The Braves finished the 1977 season with a 61-101 record. The 101 losses were the most for the team since 1935 when it was in Boston and lost an abysmal 115.
So the day after the 1977 Braves season ended, Turner called up Hope to come by his office.
Turner asked Hope if he knew anything about basketball. Hope answered with an honest “No.” With that bit of knowledge, Turner then told Hope to go over and run the Hawks. Yes, that would be the Atlanta Hawks. Ted owned that team too.
“I want you to fire everybody in the team’s office, cut the team payroll in half, lose every single game, get the No. 1 draft pick, and then we’ll move the team to Charlotte,” Hope remembered Turner saying.
Hope then reiterated his lack of hoops intelligence.
“You don’t have to know anything about basketball to lose every game,” Ted answered.
And with that Hope did as he was asked. Hope was even able to get a fireworks company willing to shoot off their wares inside the Hawks’ former arena The Omni – that is with a lot of pleading with the fire marshal.
The fireworks show worked if you dismiss the facility filled with smoke and the holes in the roof that actually caused future Hawks games to be rained out. The large scoreboard above center court never worked properly again.
With it being February 2010, players for Major League Baseball organizations already have begun to report down to Florida for spring training. Sylvania’s own Macay McBride of the Detroit Tigers organization being one of those hundreds.

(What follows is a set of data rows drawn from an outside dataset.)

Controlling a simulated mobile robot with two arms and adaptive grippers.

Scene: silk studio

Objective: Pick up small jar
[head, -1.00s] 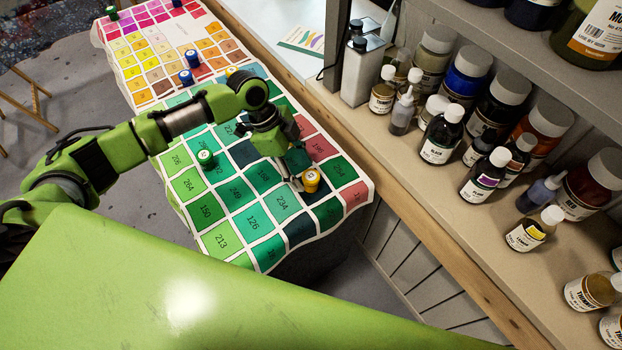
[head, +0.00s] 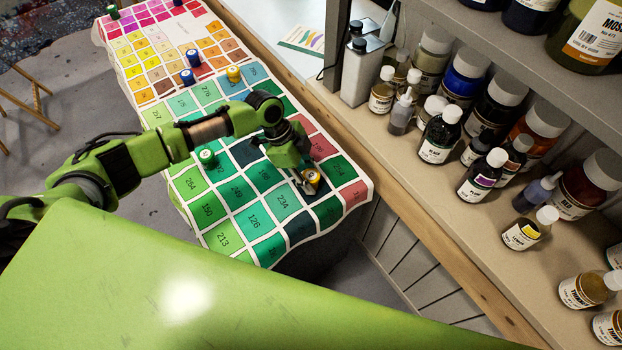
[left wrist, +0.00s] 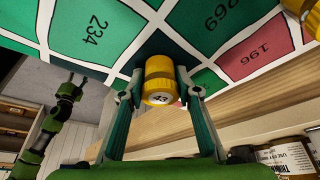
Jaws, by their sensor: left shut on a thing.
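The small yellow jar (head: 313,178) is at the right part of the green colour chart (head: 283,205), partly hidden by my gripper in the head view. My left gripper (head: 305,178) is shut on the jar. In the left wrist view the yellow jar (left wrist: 160,80) sits between the two fingers of my left gripper (left wrist: 160,92), its numbered white end towards the camera. I cannot tell whether the jar still touches the chart. My right gripper does not show in the head view.
Other small jars stand on the chart: a green one (head: 207,156), a yellow one (head: 234,74) and a blue one (head: 188,77). A shelf (head: 410,165) with several paint bottles and a metal can (head: 361,72) runs along the right. The chart's near squares are clear.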

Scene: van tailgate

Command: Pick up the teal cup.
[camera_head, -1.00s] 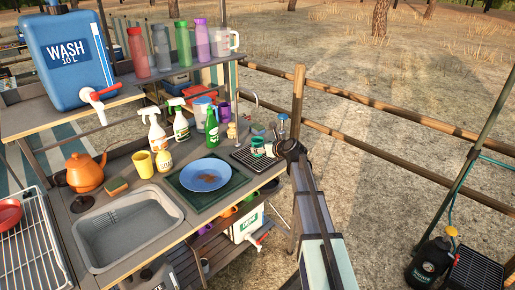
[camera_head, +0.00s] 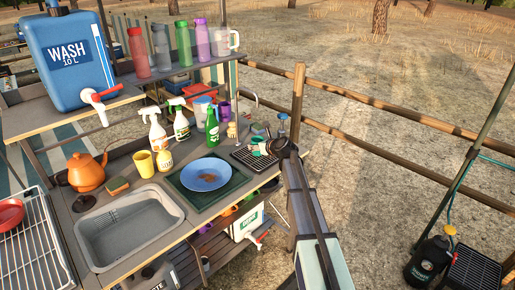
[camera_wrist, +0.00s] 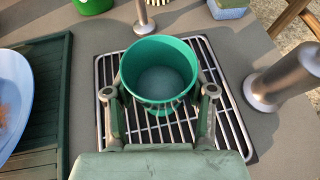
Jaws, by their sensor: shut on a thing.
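The teal cup (camera_wrist: 158,70) is open-topped, upright and empty inside, in the middle of the wrist view. It is over a wire drying rack (camera_wrist: 228,128), and I cannot tell whether its base touches the wires. My gripper (camera_wrist: 158,98) has one finger on each side of the cup and is shut on it. In the head view my gripper (camera_head: 272,148) is at the right end of the counter, over the rack (camera_head: 243,158), and largely hides the cup.
A metal post (camera_wrist: 285,80) stands close right of the rack. A blue plate (camera_head: 206,175) on a green board (camera_head: 192,196) lies to the left. A green bottle (camera_head: 212,128), spray bottles, a yellow cup (camera_head: 144,164) and a sink (camera_head: 128,230) are farther left.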

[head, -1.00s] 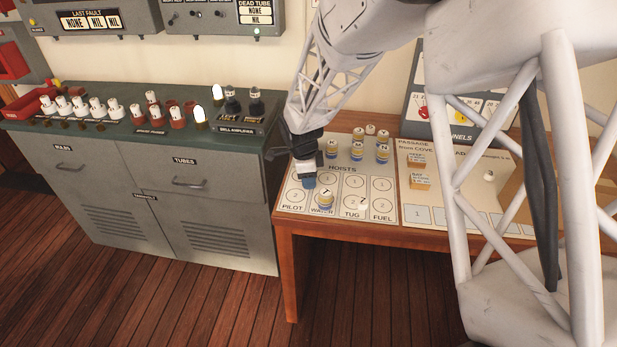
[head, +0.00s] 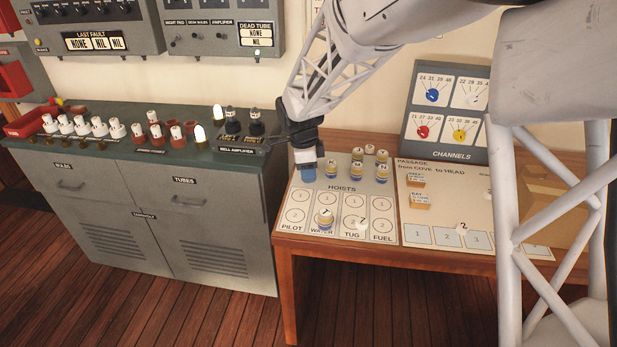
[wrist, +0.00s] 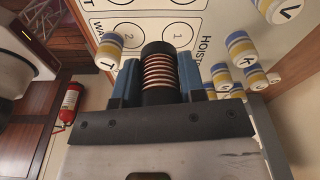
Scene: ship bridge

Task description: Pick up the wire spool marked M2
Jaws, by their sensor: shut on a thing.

I know that baseball franchises are extremely upscale these days. Go to an MLB ball park this season and you can buy yourself a hot dog with approximately 7,483 different fixings for it. Heck, you even can have a server bring your order right down to your third baseline seat if you are willing to fork out enough cash.
That’s nice, but if you get an opportunity, take in a minor league game. They still have some unusual gimmicks to bring in fans. Among my personal favorites were “Jose Canseco Juice Box Night,” “Britney Spears Baby Safety Night,” and “Toilet Seat Cushion Night.”
Do you know of anywhere I can get some rental ostriches cheap for an evening?
Enoch Autry is the publisher-editor of the Sylvania Telephone.